Commander of Cavalry at Athens

Your first duty is to offer sacrifice, petitioning the gods to grant you such good gifts[2] as shall enable you in thought, word, and deed to discharge your office in the manner most acceptable to Heaven, and with fullest increase to yourself, and friends, and to the state at large of affection, glory, and wide usefulness. The goodwill of Heaven[3] so obtained, you shall proceed to mount your troopers, taking care that the full complement which the law demands is reached, and that the normal force of cavalry is not diminished. There will need to be a reserve of remounts, or else a deficiency may occur at any moment,[4] looking to the fact that some will certainly succumb to old age, and others, from one reason or another, prove unserviceable.

But now suppose the complement of cavalry is levied,[5] the duty will devolve on you of seeing, in the first place, that your horses are well fed and in condition to stand their work, since a horse which cannot endure fatigue will clearly be unable to overhaul the foeman or effect escape;[6] and in the second place, you will have to see to it the animals are tractable, since, clearly again, a horse that will not obey is only fighting for the enemy and not his friends. So, again, an animal that kicks when mounted must be cast; since brutes of that sort may often do more mischief than the foe himself. Lastly, you must pay attention to the horses' feet, and see that they will stand being ridden over rough ground. A horse, one knows, is practically useless where he cannot be galloped without suffering.

And now, supposing that your horses are all that they ought to be, like pains must be applied to train the men themselves. The trooper, in the first place, must be able to spring on horseback easily--a feat to which many a man has owed his life ere now. And next, he must be able to ride with freedom over every sort of ground, since any description of country may become the seat of war. When, presently, your men have got firm seats, your aim should be to make as many members of the corps as possible not only skilled to hurl the javelin from horseback with precision, but to perform all other feats expected of the expert horseman. Next comes the need to arm both horse and man in such a manner as to minimise the risk of wounds, and yet to increase the force of every blow delivered.[7] This attended to, you must contrive to make your men amenable to discipline, without which neither good horses, nor a firm seat, nor splendour of equipment will be of any use at all.

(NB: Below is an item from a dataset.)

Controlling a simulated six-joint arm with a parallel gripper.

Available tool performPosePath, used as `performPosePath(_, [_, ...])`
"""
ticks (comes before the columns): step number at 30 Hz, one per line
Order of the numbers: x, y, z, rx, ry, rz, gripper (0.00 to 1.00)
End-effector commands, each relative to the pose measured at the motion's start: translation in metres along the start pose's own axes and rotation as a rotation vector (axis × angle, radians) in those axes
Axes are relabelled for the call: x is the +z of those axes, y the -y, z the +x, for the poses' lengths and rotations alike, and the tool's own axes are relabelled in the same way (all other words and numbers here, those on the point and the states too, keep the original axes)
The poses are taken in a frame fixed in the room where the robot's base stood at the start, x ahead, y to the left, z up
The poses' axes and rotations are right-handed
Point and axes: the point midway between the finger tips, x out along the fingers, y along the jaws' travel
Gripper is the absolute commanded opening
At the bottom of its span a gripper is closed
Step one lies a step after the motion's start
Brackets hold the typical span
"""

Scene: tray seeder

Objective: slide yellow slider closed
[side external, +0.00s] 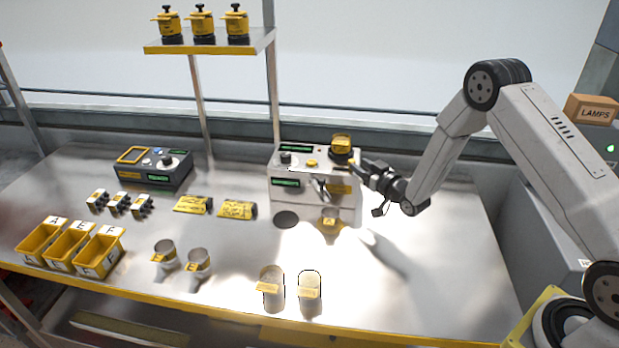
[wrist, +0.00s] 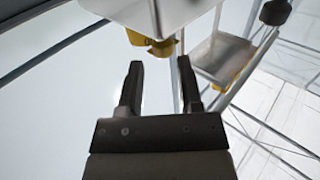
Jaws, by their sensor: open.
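The white seeder machine (side external: 350,205) stands at the back of the bench, with a black and yellow hopper (side external: 341,146) on its top right. I cannot tell for certain which yellow part is the slider. In the wrist view a yellow piece (wrist: 162,48) shows just beyond my fingertips, near the pale body above. My gripper (side external: 358,167) is at the right of the machine, close to the hopper's base, reaching in from the right. In the wrist view my gripper (wrist: 160,66) has its two dark fingers apart, with nothing held between them. Contact cannot be told.
A cup with a yellow tag (side external: 330,223) stands at the machine's front. A dark box (side external: 155,180), yellow packets (side external: 237,209), yellow bins (side external: 98,255) and several tagged cups (side external: 270,280) are to the left and front. A shelf (side external: 215,42) holds more hoppers. The bench's right side is clear.

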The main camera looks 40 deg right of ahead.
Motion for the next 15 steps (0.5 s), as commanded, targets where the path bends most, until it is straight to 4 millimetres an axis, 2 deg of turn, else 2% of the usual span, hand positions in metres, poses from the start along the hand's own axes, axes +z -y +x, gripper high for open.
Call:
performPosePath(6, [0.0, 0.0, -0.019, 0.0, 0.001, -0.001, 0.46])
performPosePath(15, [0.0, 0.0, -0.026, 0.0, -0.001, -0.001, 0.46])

The general of cavalry,[8] as patron of the whole department, is naturally responsible for its efficient working. In view, however, of the task imposed upon that officer had he to carry out these various details single-handed, the state has chosen to associate[9] with him certain coadjutors in the persons of the phylarchs (or tribal captains),[10] and has besides imposed upon the senate a share in the superintendence of the cavalry. This being so, two things appear to me desirable; the first is, so to work upon the phylarch that he shall share your own enthusiasm for the honour of the corps;[11] and secondly, to have at your disposal in the senate able orators,[12] whose language may instil a wholesome fear into the knights themselves, and thereby make them all the better men, or tend to pacify the senate on occasion and disarm unseasonable anger.

The above may serve as memoranda[13] of the duties which will claim your chief attention. How the details in each case may best be carried out is a further matter, which I will now endeavour to explain.

As to the men themselves--the class from which you make your pick of troopers--clearly according to the law you are bound to enrol "the ablest" you can find "in point of wealth and bodily physique"; and "if not by persuasion, then by prosecution in a court of law."[14] And for my part, I think, if legal pressure is to be applied, you should apply it in those cases where neglect to prosecute might fairly be ascribed to interested motives;[15] since if you fail to put compulsion on the greater people first, you leave a backdoor of escape at once to those of humbler means. But there will be other cases;[16] say, of young men in whom a real enthusiasm for the service may be kindled by recounting to them all the brilliant feats of knighthood; while you may disarm the opposition of their guardians by dwelling on the fact that, if not you, at any rate some future hipparch will certainly compel them to breed horses,[17] owing to their wealth; whereas, if they enter the service[18] during your term of office, you will undertake to deter their lads from mad extravagance in buying horses,[19] and take pains to make good horsemen of them without loss of time; and while pleading in this strain, you must endeavour to make your practice correspond with what you preach.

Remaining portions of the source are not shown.